BARTHOLOMEW'S COBBLE

MAIDENHAIR SPLEENWORT FERN

MAIDENHAIR SPLEENWORT FERN

Walking the Ledges Trail at Bartholomew's Cobble is like walking inside a stone sculpture.

Conservation ranger Rene Wendell provides a rich history of the site in the audio below:

INTERVIEW: We're a property owned and managed by the Trustees of Reservations, one of the oldest land conservation organizations in the country. We're actually a natural national landmark because of our biodiversity. And the biodiversity comes from the cobbles themselves: two big rocky outcroppings of limestone and marble and quartzite.

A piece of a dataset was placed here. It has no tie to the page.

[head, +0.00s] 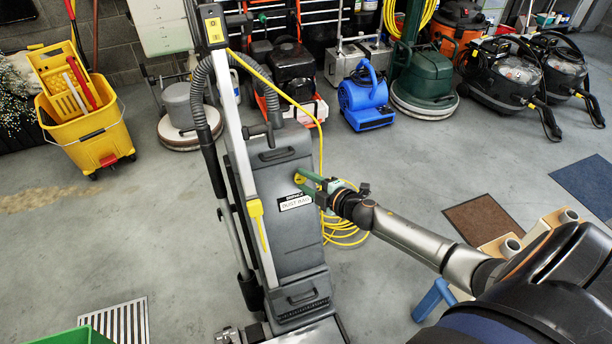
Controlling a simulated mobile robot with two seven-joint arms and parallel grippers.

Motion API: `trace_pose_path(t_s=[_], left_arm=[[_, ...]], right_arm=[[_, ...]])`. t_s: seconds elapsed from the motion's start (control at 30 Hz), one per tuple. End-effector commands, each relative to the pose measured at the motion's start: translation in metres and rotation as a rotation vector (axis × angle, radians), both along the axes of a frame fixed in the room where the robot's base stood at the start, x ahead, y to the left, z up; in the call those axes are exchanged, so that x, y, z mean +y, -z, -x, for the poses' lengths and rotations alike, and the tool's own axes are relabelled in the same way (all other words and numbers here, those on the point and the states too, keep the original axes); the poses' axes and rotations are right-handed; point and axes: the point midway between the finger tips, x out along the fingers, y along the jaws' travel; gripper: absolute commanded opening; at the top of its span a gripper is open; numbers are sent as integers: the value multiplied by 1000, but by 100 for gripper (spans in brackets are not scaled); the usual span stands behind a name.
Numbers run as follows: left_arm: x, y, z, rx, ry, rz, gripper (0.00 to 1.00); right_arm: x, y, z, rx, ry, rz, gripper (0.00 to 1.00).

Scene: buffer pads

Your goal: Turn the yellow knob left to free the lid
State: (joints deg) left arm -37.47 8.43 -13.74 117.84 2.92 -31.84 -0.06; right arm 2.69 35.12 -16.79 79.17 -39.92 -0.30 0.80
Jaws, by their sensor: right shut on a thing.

Five hundred million years ago, this whole area was an inland sea - coral reefs and shells and lime precipitate built up over millennia, over on the sea floor with sand. Then we had the mountain-building events, it was thrust up and under incredible heat and pressure, the limestone was metamorphosized into marble and the sandstone metamorphosized into quartzite. The funny thing about those two rocks - limestone and marble being alkaline limey and quartzite being acidic, so there's a huge array of soil conditions to grow in. You can have on one rock a lime-loving fern and an acid-loving fern growing side-by-side.

We have over 43 species of ferns and fern allies. Over 800 vascular plants have been seen here. And, over 273 species of birds have been seen in the area as well. 

Conservation ranger Rene Wendell. When you visit the Cobble, you'll probably see him there.